Will President-elect Biden Protect the Amazon and Stop the Money Pipeline?

Photo credit: Amazon Watch

President-elect Joe Biden managed to turn out a significant progressive base to secure the 2020 presidential election. For many voters, his commitments to address environmental and racial justice after several years of actions, protests, and calls from activists led to grassroots mobilizations that delivered the presidency and flipped a few states to the Democratic party. With this mandate, a Biden-Harris administration should take bold steps to address the causes of climate change and its impacts on frontline communities both here in the U.S. and in places like the Amazon, where U.S. companies operate and provide financing. Climate activists have long been ignored or dismissed by congressional leadership. This new administration would be wise to listen and enact policies demanded by the base that elected them.

In addition to committing to re-enter the Paris Agreement, Biden has specifically mentioned the importance of protecting the Amazon, threatening “significant economic consequences” for the Bolsonaro administration if it does not stop destroying the rainforest for profit.

As Biden moves to select his cabinet, Amazon Watch will be joining ally climate groups, such as the Stop the Money Pipeline coalition to hold the new administration accountable for implementing key changes that will center climate mitigation across policy areas. Climate change poses not only environmental but also social and economic risks. As such, it must be addressed in policy areas beyond the traditional scope of environmental regulation; regulation of the finance industry is especially critical.

Activists have outlined a number of ways that a Biden administration can have a tangible impact on mitigating climate change with or without Senate control, and they will continue to keep the pressure on Wall Street to make changes to investment practices in order to center sustainability, human rights, and the protection of vital biomes like the Amazon rainforest. Recognizing that whoever holds key positions in the government will help determine policy, the Stop the Money Pipeline coalition has also just released criteria that any Biden appointees working in financial regulatory agencies should meet.

A Biden presidency is a hopeful step in the direction of climate action because it presents an opportunity to develop stronger regulation of the finance industry. As detailed in a recently published Amazon Watch and APIB report Complicity in Destruction III, several Wall Street behemoths (including JPMorgan Chase, BlackRock, and Bank of America) are financing companies that have been linked with Indigenous rights violations throughout the Amazon. Increased regulation of the finance industry would make ongoing fossil fuel and deforestation commodity investments in the Amazon even riskier ventures.
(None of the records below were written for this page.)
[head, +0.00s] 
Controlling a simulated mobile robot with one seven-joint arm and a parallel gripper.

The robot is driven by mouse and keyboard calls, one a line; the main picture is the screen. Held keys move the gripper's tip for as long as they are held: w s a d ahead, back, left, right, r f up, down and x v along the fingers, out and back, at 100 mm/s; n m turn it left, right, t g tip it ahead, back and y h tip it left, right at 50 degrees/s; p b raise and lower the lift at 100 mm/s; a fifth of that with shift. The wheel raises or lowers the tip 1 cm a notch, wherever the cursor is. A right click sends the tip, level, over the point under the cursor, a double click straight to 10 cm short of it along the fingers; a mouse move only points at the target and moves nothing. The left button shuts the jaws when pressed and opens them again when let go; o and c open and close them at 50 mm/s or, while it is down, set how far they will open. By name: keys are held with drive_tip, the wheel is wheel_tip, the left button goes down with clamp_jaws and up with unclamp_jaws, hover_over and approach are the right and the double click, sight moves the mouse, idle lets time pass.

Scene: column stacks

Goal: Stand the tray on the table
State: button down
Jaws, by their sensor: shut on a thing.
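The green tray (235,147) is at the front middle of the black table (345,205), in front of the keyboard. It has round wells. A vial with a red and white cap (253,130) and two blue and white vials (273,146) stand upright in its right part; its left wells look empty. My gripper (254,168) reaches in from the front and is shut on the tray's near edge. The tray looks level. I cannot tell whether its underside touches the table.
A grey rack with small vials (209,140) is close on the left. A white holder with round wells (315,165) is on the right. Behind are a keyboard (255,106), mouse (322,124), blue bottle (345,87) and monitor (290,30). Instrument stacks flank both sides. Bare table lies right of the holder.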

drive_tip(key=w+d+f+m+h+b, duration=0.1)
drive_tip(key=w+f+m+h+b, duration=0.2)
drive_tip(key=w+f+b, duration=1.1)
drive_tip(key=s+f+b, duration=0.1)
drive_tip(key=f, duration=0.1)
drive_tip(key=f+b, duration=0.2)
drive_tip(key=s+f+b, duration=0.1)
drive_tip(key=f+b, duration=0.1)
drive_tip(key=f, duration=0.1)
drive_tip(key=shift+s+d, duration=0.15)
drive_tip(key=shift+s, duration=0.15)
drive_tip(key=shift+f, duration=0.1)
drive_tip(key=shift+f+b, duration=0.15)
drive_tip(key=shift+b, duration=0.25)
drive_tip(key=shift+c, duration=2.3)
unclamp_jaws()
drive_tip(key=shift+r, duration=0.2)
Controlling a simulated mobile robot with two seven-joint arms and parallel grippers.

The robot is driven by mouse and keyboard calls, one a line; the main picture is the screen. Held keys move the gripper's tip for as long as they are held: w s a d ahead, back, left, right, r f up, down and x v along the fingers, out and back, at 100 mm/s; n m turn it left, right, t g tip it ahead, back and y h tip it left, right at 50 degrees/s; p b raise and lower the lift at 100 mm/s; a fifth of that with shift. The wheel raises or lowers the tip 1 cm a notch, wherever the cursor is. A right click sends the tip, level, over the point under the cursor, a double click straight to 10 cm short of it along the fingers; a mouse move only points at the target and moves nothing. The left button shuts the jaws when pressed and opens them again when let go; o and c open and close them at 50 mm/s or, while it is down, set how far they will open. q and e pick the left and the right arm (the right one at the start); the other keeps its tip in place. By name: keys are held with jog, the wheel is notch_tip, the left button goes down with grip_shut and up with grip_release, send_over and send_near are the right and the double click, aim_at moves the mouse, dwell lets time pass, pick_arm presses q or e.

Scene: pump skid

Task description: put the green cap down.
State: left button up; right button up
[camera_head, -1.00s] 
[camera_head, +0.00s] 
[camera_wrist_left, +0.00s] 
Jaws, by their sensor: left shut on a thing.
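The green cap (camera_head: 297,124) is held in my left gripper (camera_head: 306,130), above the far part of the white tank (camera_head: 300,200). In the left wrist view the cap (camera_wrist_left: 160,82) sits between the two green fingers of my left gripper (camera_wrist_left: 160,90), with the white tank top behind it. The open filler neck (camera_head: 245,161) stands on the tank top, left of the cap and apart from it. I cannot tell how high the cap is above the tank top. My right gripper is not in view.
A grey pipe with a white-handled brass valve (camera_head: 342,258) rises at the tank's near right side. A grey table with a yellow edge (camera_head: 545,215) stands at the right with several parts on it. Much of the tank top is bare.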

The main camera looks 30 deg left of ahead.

Amazon Watch and allies at Artists for Amazonia have outlined further steps that must be taken to protect the biome in an Amazon Climate Platform. The platform calls for all financial institutions to remove deforestation commodity and fossil fuel companies from their investment portfolios, as well as from the supply chains of all companies they invest in. In cutting out fossil fuels and deforestation, financial institutions must also prioritize the rights of Indigenous peoples to Free, Prior, and Informed Consent (FPIC), as well as the safety and defense of environmental activists and leaders, who face deadly threats in the Amazon (according to Global Witness, almost 90 percent of attacks on human rights and environmental defenders in Brazil in 2019 took place in the rainforest).

Ending investment in the industrial activities that are harming our climate is an essential step to take if we are to address the climate crisis. At the same time, Wall Street and a new Biden administration must also push for greater investment in the conservation, restoration, and reforestation of biodiverse regions. Finally, it is of the utmost importance that any and all policies implemented in the Amazon be made in collaboration with Indigenous leadership and environmental scientists.

Of course, stronger regulation of the finance industry is just one part of the strategy to protect the Amazon and our climate. Amazon Watch, our Indigenous partners, and grassroots allies will complement the push for stronger financial regulation with continued advocacy campaigns and strong on-the-ground mobilizations that target key culprits. We will be watching closely to ensure that a new Biden administration stays true to the promises made on the campaign trail, and that it holds financiers accountable for keeping our climate livable.